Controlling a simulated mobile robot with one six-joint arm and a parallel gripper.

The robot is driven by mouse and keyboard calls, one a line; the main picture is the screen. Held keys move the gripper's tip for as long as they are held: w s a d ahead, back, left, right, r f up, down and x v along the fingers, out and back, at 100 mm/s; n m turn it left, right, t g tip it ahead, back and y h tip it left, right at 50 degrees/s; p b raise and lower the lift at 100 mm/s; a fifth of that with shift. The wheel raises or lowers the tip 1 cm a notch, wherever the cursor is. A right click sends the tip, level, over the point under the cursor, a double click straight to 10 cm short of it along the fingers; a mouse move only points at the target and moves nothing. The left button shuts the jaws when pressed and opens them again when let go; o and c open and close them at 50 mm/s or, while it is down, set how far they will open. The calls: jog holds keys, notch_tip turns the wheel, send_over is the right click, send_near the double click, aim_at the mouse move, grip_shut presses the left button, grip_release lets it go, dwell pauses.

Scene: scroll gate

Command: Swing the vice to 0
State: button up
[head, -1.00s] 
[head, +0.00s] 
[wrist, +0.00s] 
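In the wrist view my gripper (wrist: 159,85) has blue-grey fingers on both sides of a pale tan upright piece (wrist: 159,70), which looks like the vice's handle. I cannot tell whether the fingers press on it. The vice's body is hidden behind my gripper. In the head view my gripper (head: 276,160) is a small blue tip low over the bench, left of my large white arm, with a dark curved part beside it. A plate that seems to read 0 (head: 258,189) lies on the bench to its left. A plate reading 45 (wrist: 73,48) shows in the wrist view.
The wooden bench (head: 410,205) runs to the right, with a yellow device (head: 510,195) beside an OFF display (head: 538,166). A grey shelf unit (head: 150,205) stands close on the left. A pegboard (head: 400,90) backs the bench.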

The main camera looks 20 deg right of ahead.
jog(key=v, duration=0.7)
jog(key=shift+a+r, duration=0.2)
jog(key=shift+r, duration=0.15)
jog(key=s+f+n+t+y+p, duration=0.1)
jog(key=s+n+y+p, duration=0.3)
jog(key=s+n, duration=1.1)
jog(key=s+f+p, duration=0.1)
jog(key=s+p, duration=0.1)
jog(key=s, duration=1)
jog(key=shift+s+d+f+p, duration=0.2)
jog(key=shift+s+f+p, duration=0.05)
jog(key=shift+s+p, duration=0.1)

▶ [PROBLEM TO SOLVE]:
Begin with the line containing "Command: Swing the vice to 0", end with the line containing "[head, +0.00s]", and repeat every line in that stretch exactly.

▶ [RESULT FOR THIS TASK]:
Command: Swing the vice to 0
State: button up
[head, -1.00s] 
[head, +0.00s] 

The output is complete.